A fila de espera nos dias de visita no Central é imensa. Idosos, gestantes, pessoas com problemas de saúde e que moram em cidades distantes, têm preferência. Os demais, aguardam logo adiante para rever filhos, esposos e netos. Já as crianças só podem entrar em datas preestabelecidas pelo presídio.
Tem gente que chega de madrugada, geralmente porque mora longe; e tem gente que mora do lado. Independente da distância, a vida dos mais de 4 mil presos e das suas famílias está separada por grades e portões de ferro. O sentimento de impotência toma conta de quem está do lado de fora. Alguns homens estão presos há mais de 10 anos; outros cruzaram os portões do Central há alguns meses.
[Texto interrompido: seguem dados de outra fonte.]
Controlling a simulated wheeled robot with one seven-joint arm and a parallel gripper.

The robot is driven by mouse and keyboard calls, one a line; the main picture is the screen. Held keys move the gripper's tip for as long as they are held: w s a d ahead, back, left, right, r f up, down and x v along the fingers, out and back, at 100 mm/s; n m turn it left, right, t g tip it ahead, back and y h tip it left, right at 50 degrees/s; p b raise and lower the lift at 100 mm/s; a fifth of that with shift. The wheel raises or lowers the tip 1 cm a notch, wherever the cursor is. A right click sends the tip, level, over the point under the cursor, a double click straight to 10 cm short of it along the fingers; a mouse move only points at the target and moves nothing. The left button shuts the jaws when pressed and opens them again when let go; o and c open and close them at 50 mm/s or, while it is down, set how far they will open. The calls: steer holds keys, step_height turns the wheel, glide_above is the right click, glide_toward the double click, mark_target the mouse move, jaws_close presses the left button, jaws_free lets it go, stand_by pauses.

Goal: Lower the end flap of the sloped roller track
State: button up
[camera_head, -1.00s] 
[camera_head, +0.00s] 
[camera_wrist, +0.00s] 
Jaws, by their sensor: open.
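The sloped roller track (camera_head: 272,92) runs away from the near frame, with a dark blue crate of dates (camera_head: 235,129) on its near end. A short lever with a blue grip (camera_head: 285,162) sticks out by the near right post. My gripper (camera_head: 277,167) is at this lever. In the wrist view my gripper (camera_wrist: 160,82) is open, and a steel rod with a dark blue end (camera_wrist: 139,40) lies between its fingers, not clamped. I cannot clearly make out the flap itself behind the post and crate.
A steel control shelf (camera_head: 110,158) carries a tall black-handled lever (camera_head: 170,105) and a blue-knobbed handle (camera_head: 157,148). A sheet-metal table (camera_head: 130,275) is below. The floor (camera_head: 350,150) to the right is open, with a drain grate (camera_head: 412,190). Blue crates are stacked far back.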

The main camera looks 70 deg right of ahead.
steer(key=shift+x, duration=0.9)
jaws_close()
Desesperadas, famílias lutam pela liberdade dos parentes presos, ou para que pelo menos sejam julgados e possam cumprir suas penas o mais rápido possível e deixar o Central. Essa angústia está presente no discurso de muitas mães e esposas; é o que podemos notar nos depoimentos registrados na manhã do dia 10 de novembro, quando a reportagem foi até a “Rua do Presídio”. Com o objetivo de garantir a segurança delas e dos presos, quase todos eles membros de facção, as identidades foram preservadas.
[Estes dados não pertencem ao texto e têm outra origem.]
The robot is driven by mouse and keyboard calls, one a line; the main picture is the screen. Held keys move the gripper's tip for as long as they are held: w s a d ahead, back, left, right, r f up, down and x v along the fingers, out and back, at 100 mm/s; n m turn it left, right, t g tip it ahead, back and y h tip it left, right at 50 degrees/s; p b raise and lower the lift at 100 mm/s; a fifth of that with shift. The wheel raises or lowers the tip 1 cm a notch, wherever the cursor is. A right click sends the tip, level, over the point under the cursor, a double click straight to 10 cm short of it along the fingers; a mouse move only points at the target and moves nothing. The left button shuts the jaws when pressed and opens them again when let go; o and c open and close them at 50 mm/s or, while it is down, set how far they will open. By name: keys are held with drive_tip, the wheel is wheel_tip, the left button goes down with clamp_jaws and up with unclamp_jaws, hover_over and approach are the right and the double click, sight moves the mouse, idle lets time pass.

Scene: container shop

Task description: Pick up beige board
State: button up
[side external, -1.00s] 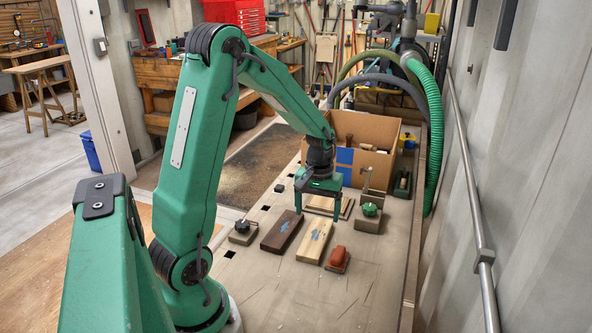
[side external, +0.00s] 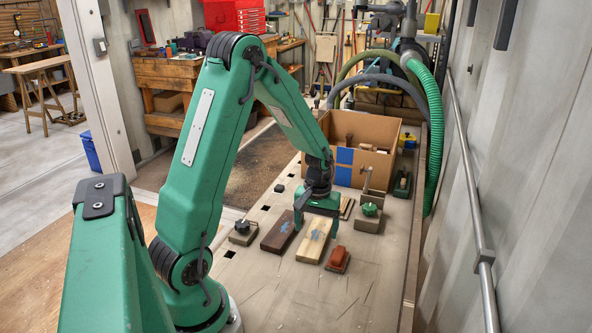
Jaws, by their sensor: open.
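The far end of the board is partly hidden by my gripper.
A cardboard box (side external: 386,133) with tools stands behind. A green-knobbed clamp (side external: 369,209) stands to the right, and a dark-knobbed one (side external: 242,230) to the left. Other light wood (side external: 347,207) lies behind my gripper. The near bench is mostly clear.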

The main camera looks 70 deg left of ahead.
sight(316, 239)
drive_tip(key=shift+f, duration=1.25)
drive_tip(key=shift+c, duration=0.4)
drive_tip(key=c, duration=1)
A reportagem chegou ao local por volta das 7h20 da manhã. Com câmera fotográfica no pescoço e bloco e caneta na mão, se aproximou das pessoas, a maioria delas mulheres, e foi surpreendida pelo sorriso de uma senhora de 58 anos. Ela aguardava para ver o filho, de 29, acusado de tentativa de homicídio. Preso desde 2016, ela sonha com o dia em que ele ganhará liberdade, mesmo sabendo que faz parte de facção e que isso representa risco também nas ruas.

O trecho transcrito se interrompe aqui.